GIVEN PROBLEM -
In the entries below, which lines run from the one containing "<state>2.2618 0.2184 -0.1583" to the one containing "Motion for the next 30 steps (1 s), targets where"? Copy exactly those lines, ends included, and no others.

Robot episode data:
◆ ◆ ◆ ◆ ◆
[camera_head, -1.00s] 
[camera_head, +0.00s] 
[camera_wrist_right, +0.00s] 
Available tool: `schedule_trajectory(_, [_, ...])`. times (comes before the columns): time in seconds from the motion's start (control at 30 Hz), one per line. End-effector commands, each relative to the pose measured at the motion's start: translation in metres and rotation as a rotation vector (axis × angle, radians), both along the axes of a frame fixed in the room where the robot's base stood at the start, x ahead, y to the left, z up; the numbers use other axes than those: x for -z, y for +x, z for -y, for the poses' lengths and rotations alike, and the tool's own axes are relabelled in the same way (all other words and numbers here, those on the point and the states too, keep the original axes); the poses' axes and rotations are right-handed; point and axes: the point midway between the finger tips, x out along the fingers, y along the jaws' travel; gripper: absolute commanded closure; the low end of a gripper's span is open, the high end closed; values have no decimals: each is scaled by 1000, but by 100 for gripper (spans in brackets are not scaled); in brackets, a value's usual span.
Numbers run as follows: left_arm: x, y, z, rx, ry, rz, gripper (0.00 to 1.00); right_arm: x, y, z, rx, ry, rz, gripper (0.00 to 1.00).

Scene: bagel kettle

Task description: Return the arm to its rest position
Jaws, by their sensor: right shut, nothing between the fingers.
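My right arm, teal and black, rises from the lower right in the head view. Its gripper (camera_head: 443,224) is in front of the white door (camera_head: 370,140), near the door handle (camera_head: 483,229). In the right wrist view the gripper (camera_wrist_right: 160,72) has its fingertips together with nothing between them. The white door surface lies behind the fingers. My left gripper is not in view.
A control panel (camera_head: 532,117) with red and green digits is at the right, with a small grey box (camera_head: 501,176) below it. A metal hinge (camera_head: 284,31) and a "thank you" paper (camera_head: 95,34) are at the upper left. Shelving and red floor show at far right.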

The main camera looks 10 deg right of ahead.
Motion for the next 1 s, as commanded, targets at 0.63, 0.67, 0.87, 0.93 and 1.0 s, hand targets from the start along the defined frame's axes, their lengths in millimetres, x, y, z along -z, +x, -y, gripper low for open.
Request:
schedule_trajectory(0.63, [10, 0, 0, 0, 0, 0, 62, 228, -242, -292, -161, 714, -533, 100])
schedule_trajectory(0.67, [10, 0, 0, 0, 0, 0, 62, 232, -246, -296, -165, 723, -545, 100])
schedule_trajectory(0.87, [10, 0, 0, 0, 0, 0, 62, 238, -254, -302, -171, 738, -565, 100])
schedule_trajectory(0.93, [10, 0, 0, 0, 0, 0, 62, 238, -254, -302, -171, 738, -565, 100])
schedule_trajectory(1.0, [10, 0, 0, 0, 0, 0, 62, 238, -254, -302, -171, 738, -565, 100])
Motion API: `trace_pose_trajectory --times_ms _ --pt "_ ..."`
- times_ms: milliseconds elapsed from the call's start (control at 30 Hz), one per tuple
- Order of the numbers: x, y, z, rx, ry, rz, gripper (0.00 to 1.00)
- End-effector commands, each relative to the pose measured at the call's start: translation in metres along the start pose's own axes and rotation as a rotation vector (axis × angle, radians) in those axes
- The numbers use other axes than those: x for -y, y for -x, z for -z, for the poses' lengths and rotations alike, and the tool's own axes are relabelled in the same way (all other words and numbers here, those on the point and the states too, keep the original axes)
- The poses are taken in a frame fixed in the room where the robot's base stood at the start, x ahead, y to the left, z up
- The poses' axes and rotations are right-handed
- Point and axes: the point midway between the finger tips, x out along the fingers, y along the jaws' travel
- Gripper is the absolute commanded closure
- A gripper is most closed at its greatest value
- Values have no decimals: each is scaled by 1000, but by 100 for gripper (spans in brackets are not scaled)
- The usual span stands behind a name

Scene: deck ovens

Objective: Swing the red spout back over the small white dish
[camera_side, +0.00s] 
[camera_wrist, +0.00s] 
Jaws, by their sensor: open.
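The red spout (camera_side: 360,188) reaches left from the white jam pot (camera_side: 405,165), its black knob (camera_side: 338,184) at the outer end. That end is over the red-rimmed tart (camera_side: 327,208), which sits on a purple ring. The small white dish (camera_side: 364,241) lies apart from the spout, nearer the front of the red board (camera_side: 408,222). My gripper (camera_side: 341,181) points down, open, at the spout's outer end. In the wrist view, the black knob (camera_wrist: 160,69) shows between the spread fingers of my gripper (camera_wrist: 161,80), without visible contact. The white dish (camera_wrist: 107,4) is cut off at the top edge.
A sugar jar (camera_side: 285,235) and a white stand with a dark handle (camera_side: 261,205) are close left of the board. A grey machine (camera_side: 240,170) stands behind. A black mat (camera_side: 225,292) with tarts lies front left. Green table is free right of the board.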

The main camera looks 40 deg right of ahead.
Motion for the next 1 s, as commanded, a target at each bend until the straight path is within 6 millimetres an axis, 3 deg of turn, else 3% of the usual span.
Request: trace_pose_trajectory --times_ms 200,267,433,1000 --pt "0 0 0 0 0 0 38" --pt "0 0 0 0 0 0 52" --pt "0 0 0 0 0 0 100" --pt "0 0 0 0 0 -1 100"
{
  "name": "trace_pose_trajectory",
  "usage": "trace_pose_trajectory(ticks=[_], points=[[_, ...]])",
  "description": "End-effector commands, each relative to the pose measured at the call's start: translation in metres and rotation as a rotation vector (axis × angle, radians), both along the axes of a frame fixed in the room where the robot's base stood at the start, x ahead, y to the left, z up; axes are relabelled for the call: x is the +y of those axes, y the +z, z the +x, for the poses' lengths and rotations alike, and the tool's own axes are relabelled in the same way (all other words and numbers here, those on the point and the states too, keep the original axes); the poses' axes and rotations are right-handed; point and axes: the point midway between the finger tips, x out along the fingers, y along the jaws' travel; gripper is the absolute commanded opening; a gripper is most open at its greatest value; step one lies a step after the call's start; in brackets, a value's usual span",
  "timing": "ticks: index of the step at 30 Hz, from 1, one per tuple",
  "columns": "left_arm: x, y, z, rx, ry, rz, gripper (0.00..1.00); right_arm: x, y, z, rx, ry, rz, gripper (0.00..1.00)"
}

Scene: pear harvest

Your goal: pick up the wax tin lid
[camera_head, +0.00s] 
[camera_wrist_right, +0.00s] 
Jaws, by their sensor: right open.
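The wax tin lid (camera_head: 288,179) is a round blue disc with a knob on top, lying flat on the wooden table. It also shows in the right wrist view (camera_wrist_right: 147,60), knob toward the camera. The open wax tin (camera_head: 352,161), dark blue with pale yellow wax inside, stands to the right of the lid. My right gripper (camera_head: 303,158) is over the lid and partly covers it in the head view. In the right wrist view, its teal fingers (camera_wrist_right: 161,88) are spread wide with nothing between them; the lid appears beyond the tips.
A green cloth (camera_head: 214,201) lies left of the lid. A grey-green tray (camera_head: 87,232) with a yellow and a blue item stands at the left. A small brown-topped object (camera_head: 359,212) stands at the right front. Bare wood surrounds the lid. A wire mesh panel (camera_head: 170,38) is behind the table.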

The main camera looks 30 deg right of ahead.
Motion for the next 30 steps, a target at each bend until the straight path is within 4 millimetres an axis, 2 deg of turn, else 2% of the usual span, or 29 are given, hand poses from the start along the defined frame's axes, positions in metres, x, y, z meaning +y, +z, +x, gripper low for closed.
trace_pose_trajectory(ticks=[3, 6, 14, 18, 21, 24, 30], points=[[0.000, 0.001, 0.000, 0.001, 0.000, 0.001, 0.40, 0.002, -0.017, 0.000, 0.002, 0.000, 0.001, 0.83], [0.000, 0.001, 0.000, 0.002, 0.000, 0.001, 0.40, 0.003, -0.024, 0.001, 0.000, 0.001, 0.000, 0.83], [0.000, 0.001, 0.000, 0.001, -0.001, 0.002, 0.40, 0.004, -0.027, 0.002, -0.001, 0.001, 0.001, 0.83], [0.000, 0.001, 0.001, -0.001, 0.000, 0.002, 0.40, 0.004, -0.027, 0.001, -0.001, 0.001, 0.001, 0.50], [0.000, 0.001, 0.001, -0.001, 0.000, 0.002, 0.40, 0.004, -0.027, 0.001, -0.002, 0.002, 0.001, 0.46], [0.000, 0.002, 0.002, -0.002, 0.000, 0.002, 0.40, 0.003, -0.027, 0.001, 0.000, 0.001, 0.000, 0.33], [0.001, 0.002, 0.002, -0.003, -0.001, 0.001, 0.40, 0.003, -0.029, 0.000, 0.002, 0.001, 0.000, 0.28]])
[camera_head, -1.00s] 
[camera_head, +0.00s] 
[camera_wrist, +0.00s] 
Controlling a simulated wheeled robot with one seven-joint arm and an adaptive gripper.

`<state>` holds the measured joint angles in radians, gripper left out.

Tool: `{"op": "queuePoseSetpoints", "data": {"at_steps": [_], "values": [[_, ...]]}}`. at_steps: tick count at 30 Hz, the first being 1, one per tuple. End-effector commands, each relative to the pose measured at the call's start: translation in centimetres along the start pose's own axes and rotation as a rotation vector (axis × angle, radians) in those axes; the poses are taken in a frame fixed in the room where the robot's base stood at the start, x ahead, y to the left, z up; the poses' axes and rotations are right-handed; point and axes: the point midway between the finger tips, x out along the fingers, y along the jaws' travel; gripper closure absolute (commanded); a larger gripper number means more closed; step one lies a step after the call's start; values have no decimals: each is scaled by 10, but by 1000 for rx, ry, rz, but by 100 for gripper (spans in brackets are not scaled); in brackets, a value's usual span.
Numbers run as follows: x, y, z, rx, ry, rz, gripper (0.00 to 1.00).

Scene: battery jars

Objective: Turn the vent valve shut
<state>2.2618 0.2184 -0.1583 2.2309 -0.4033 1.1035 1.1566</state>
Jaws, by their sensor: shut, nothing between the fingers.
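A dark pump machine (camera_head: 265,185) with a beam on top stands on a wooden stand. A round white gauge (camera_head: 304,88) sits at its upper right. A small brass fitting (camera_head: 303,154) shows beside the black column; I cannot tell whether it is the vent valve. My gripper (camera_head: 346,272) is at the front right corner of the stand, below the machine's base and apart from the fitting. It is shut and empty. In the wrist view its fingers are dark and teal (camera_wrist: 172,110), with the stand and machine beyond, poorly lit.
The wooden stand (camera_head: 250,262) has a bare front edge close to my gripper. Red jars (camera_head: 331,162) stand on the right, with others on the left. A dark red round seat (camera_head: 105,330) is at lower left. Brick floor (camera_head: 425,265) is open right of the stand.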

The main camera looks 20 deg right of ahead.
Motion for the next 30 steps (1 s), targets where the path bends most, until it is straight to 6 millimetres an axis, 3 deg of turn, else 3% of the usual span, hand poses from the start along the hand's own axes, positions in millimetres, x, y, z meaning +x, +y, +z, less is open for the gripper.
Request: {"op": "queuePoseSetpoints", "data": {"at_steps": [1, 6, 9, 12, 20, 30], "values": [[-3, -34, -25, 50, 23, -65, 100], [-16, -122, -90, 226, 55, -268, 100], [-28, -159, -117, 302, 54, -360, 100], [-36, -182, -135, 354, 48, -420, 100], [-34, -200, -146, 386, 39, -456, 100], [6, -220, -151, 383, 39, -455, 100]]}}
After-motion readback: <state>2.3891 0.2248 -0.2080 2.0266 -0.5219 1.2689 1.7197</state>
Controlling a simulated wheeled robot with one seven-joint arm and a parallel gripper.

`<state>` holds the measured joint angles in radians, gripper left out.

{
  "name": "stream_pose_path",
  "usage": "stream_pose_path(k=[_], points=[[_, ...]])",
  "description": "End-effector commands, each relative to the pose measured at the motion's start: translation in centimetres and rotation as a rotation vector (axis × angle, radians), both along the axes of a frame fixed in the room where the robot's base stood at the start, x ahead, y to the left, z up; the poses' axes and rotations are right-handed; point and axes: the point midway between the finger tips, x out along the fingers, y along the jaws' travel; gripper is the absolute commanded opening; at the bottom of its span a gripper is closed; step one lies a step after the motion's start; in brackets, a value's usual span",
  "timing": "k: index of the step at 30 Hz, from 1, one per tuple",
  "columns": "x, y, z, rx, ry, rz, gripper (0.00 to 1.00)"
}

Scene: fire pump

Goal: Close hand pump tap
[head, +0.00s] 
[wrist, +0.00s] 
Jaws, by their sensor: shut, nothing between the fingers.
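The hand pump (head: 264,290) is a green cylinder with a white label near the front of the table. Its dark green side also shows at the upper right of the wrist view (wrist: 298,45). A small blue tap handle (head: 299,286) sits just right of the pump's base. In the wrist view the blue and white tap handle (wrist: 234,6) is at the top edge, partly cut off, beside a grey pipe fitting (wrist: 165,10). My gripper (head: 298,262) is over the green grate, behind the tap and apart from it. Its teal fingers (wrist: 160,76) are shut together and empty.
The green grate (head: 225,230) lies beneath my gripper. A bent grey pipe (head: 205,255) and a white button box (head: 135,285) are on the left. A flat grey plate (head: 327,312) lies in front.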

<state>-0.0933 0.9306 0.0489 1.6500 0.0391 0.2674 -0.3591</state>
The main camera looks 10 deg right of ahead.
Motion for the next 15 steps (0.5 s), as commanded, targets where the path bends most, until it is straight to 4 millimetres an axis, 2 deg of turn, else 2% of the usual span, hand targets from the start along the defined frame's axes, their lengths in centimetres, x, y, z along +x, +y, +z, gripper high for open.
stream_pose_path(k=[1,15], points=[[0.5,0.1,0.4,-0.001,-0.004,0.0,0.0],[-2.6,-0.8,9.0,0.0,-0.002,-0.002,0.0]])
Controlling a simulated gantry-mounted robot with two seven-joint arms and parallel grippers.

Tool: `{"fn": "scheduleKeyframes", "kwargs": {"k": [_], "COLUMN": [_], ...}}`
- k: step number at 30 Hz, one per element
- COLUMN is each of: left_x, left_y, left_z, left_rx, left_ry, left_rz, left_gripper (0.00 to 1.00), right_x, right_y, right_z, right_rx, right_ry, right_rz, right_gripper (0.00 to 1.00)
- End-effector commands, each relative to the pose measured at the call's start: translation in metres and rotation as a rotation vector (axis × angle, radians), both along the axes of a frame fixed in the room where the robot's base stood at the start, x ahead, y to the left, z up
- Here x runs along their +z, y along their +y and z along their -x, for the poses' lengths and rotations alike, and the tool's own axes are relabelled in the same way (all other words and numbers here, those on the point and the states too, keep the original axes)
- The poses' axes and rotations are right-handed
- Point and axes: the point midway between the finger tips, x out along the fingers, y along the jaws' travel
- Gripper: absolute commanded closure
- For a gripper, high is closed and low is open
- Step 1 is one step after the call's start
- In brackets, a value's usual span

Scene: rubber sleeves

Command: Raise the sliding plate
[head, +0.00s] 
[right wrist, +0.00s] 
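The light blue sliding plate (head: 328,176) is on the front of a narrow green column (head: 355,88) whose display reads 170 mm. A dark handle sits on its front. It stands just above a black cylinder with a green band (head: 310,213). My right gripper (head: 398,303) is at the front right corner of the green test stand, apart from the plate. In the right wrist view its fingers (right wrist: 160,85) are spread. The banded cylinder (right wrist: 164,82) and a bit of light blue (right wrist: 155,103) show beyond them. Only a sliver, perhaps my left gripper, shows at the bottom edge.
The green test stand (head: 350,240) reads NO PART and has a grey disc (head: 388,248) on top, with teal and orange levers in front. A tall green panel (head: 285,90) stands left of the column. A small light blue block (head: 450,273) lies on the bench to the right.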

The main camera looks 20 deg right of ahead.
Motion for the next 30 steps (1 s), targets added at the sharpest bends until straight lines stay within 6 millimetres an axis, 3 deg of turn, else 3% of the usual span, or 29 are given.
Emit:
◆ ◆ ◆ ◆ ◆
EXERCISE RESULT -
<state>2.2618 0.2184 -0.1583 2.2309 -0.4033 1.1035 1.1566</state>
Jaws, by their sensor: shut, nothing between the fingers.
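A dark pump machine (camera_head: 265,185) with a beam on top stands on a wooden stand. A round white gauge (camera_head: 304,88) sits at its upper right. A small brass fitting (camera_head: 303,154) shows beside the black column; I cannot tell whether it is the vent valve. My gripper (camera_head: 346,272) is at the front right corner of the stand, below the machine's base and apart from the fitting. It is shut and empty. In the wrist view its fingers are dark and teal (camera_wrist: 172,110), with the stand and machine beyond, poorly lit.
The wooden stand (camera_head: 250,262) has a bare front edge close to my gripper. Red jars (camera_head: 331,162) stand on the right, with others on the left. A dark red round seat (camera_head: 105,330) is at lower left. Brick floor (camera_head: 425,265) is open right of the stand.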

The main camera looks 20 deg right of ahead.
Motion for the next 30 steps (1 s), targets where the path bends most, until it is straight to 6 millimetres an axis, 3 deg of turn, else 3% of the usual span, hand poses from the start along the hand's own axes, positions in millimetres, x, y, z meaning +x, +y, +z, less is open for the gripper.

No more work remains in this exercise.